After more than three years of collaboration between 30 member organizations on both sides of the Atlantic, INREV launched its new pan-European Asset Level Index this month.
Featuring five years of quarterly data for more than 7,000 assets – valued at roughly €150 billion – the index is intended to help investors make informed decisions.
The data sets delivered by the index will be stripped of leverage and financial structuring, which “will facilitate improved peer-to-peer and cross-border comparability; and enhance decisions about portfolio allocation and risk management,” INREV said in an announcement. “The index will also help to reduce information asymmetry between investors and asset managers and improve alignment of interest.”
Some are also looking to the non-profit-managed database to offer a cost savings relative to other data services. Data-providing members will have access to the fund for €7,500 a year – after a one-year free trial – while non-data-providing members will have to pay €15,000 annually for access.
One European investor said many of the institutional investors he represents have grown weary of sharing data with third-party sources only to be charged a fee to access the full data set.
“Data they had provided before suddenly became commercially inaccessible and I think there was a bit of frustration from that perspective,” the investor said, adding that “cost is a very important topic” with his clients, most of whom are pension funds.
Olivier Teran, chief investment officer of Allianz Real Estate, the investment arm of the German insurance company, said the index’s data also allows investors to compare asset performance across geographies, sizes, property types and life cycles all in one place, features not offered elsewhere, he added.
“The main benefits fall within transparency, comparability and consistency rather than cost,” Teran tells PERE. “The index will give us better insights into the performance of our asset class as we are now able to analyze our performance versus the market in a granular way.”
While there has been an increasing appetite for transparency among European investors in recent years, the region has faced inherent hurdles, Henri Vuong, INREV’s director of research and market information, told PERE. Chief among those are the disparate standards for evaluating performance between managers and differing valuation practices country to country.
INREV aims to negate these differences and focus on underlying cashflows, Vuong said.
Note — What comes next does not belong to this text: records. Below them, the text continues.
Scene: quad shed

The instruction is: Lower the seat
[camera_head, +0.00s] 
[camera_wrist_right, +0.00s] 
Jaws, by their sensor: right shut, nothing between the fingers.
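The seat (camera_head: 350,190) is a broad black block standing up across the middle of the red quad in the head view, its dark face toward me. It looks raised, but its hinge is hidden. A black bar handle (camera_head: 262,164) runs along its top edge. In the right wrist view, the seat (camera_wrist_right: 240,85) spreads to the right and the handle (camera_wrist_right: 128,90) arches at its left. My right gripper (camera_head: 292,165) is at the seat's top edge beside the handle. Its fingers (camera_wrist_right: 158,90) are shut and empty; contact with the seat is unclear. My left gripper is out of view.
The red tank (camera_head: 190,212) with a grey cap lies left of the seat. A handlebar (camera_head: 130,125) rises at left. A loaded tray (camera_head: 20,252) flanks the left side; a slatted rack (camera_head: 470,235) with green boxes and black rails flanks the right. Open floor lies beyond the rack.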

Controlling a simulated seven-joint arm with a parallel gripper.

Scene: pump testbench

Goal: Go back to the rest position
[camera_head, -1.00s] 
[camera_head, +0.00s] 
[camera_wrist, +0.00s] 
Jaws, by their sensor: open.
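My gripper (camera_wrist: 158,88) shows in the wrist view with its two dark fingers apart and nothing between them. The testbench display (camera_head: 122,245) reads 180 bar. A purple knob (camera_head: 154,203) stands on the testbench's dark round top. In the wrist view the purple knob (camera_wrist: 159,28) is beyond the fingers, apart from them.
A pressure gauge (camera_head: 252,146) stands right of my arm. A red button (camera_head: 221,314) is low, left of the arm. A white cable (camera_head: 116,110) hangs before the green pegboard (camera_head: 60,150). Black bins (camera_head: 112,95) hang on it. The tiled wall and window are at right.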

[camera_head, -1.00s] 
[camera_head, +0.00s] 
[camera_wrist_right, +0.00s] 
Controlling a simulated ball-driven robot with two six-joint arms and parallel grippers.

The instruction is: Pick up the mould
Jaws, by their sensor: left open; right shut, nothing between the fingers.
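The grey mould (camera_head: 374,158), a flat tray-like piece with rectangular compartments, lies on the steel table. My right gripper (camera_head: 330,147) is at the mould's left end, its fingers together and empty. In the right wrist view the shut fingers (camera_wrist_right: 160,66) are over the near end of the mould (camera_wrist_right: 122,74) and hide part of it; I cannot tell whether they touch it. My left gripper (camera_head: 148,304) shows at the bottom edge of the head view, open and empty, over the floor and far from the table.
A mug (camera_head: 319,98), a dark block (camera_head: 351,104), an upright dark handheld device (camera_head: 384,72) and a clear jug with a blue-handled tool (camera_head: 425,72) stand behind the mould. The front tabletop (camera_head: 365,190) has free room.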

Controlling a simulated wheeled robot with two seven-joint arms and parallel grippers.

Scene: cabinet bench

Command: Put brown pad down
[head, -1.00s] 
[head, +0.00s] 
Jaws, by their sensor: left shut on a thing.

With uniform standards, investors are free to “drill down on the characteristics” of each asset, she said.
Teran said the Asset Level Index “provides a level playing field” that benefits not only Allianz’s own decision-making but also its advisory services to clients, which have grown steadily more multinational. “Many of them are at a size where comparison to a European-wide index across a number of granular factors provides them with a better understanding of where value sits in their portfolio,” he said.
The property types within the index include office, multifamily and industrial as well as alternative classes such as healthcare, student accommodations and parking. It has exposure to 20 countries, Vuong said, with plans for greater expansion moving forward.
Investors began nudging INREV to create a comprehensive real estate performance database in the summer of 2015 and a consortium of 30 members – including the association’s US counterpart, NCREIF – was assembled that fall. Vuong said the group held weekly calls to hammer out the details.
The unnamed investor told PERE that he considered the index to be an immediate research tool providing insight into specific strategies and anecdotal evidence about wider market trends. However, he said, it will have to produce consistent results before it can be relied on to benchmark success.
“The proof in the pudding is always in the eating,” he said. “This moment in time, it’s … a comparable point of view on what like-minded investors with institutional-grade products are achieving.”